Three birds with beak deformities

Figure 7. Downy Woodpecker, Northern Flicker and Red-breasted Nuthatch with beak deformities.
(Public domain.)

Most affected crows (Figure 8), magpies, jays (also Figure 8), and ravens, have similar growth patterns as deformed chickadees.  Overgrown and downward-curving maxillas, severely elongated maxillas and mandibles, and crossed beaks are the most common corvid deformities.

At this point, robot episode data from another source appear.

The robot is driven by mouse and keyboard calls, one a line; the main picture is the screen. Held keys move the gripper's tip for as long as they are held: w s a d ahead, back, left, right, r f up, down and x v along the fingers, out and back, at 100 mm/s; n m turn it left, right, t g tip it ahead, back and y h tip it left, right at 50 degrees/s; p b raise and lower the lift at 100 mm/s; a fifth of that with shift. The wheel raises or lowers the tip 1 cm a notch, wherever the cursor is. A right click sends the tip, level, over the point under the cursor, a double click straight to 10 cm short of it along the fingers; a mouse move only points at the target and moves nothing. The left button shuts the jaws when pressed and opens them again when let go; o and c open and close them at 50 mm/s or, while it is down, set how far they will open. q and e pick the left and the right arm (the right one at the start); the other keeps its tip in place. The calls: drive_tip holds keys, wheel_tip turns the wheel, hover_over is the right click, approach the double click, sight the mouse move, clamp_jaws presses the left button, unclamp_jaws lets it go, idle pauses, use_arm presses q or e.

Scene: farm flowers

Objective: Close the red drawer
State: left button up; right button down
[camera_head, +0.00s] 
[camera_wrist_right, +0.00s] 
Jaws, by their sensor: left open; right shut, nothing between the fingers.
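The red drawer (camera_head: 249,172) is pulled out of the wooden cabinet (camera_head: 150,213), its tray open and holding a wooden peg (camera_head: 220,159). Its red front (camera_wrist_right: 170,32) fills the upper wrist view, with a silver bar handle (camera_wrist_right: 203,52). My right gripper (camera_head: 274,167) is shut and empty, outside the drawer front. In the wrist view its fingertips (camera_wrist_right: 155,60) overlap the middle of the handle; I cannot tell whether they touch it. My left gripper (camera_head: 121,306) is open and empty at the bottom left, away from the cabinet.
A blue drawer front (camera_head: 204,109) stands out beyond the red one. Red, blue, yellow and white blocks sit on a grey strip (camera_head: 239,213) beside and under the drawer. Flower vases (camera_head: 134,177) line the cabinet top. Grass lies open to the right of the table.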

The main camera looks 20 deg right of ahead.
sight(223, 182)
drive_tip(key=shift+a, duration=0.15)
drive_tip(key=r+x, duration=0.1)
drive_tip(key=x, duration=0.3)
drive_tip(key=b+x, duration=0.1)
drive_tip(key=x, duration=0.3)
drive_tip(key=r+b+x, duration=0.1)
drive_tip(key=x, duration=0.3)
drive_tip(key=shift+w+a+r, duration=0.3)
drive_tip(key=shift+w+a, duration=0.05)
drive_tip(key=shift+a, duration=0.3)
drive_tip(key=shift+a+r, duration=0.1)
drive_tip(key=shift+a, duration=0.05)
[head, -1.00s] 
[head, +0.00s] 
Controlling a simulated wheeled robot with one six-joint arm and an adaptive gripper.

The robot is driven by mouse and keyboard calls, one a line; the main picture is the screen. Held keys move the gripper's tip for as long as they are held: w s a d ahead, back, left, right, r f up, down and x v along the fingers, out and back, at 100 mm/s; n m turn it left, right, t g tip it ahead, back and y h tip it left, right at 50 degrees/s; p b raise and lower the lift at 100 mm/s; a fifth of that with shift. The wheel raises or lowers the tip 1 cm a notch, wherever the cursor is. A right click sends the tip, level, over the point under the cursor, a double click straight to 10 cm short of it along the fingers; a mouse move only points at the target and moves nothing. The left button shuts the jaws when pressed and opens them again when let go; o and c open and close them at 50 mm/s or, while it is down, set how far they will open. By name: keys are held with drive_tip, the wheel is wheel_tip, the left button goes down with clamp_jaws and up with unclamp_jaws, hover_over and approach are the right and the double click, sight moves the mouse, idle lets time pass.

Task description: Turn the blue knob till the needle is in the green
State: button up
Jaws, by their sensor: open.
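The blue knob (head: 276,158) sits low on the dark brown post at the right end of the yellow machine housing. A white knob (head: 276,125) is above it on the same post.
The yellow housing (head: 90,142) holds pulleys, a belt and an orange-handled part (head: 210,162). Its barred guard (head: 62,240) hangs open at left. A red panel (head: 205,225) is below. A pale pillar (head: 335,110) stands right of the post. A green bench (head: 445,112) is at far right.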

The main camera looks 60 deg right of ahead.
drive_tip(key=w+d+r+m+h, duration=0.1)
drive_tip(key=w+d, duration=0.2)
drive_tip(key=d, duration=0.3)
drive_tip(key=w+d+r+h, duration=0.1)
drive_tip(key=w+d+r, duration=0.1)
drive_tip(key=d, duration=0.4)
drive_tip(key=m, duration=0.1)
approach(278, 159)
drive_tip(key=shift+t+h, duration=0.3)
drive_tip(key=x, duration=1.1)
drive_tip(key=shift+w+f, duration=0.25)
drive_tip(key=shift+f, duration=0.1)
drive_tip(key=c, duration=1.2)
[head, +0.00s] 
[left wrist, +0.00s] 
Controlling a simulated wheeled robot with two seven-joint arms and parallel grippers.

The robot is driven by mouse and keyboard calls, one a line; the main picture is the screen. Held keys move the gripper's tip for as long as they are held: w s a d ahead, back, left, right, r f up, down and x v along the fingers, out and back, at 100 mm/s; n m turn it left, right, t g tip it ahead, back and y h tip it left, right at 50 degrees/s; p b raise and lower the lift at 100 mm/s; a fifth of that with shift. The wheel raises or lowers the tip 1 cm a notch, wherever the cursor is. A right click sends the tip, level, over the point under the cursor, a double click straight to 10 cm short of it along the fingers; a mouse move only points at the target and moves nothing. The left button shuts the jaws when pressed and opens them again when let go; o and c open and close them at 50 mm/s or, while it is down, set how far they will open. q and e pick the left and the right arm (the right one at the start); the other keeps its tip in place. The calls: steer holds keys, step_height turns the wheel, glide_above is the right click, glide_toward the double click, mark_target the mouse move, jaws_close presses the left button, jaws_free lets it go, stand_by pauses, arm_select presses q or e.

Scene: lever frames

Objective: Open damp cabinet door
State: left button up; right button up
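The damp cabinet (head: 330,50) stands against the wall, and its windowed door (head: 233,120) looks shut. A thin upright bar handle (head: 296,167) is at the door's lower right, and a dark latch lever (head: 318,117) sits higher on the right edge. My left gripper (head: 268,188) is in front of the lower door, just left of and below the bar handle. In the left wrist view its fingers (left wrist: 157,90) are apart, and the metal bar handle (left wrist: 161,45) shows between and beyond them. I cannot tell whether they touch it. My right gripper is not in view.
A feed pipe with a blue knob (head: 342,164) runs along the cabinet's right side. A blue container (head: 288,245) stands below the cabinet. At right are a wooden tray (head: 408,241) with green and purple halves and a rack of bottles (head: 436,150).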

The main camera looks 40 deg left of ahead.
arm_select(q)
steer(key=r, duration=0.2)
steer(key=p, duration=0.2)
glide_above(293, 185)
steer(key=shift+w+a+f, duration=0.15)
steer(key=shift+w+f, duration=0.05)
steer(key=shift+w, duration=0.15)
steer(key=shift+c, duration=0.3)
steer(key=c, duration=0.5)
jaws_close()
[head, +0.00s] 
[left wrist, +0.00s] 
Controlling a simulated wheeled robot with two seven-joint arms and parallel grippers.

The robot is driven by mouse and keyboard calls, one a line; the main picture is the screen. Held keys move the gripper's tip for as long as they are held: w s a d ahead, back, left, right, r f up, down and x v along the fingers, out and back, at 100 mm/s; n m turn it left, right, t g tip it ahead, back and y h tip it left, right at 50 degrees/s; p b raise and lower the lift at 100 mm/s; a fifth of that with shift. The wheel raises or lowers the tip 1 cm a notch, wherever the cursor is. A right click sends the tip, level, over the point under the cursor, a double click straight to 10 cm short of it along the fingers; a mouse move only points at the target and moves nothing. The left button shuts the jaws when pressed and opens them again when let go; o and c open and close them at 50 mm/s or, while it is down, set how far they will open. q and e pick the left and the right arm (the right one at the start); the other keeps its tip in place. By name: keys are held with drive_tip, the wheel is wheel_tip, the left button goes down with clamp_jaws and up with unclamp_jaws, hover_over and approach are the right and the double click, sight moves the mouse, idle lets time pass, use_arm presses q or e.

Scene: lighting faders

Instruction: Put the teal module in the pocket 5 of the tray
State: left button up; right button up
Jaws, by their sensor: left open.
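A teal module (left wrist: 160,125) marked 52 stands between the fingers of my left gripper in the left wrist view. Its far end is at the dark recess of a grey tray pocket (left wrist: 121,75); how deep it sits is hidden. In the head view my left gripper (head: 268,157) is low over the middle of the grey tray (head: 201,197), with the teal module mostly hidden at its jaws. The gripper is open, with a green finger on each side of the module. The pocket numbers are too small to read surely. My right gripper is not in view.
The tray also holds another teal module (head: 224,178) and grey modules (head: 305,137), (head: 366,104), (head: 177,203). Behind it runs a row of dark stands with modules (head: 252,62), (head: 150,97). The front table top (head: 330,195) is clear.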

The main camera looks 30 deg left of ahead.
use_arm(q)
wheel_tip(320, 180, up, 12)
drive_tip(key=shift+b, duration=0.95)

Crows and Jay with beak deformities

Figure 8. Northwestern Crows and Steller's Jay with beak deformities: a) crow with elongated lower beak; b) crow with elongated and curved upper beak; c) crow with longer upper beak in Seward, Alaska, photo courtesy of Charlie Finn; d) Steller's Jay with longer and curved upward lower beak in La Grande, Oregon, photo courtesy of Susan Daugherty.
(Public domain.)

Other affected passerine species, including Ruby-crowned Kinglet, American Robin, Varied Thrush, Orange-crowned, Chestnut-sided (Figure 9a) and Yellow-rumped (Myrtle) warblers (Figure 9b), Savannah and Lincoln’s sparrows, Dark-eyed and Slate-colored Junco (Figure 9c), Pine Grosbeak, Common Redpoll, Boreal Chickadee (Figure 9d), and Pine Siskin, typically exhibit beaks with crossed tips and/or varying amounts of overgrowth.

Four small birds with beak deformities

Figure 9. Passerine species with beak deformities: a) Chestnut-sided Warbler in Newton Centre, Massachusetts, photo courtesy of John Neufeld; b) Yellow-rumped or Myrtle Warbler in Cape May, New Jersey, photo courtesy of John McNamara; c) Slate-colored Junco on Middleton Island, Alaska, photo courtesy of Rachel Richardson; and d) Boreal Chickadee, photo courtesy of Rachel Richardson.
​​​​​​​(Public domain.)

Some deformed birds also have feather or skin abnormalities (Figure 10).

Scaly legs of a small bird

Figure 10. Black-capped Chickadee with scaly legs.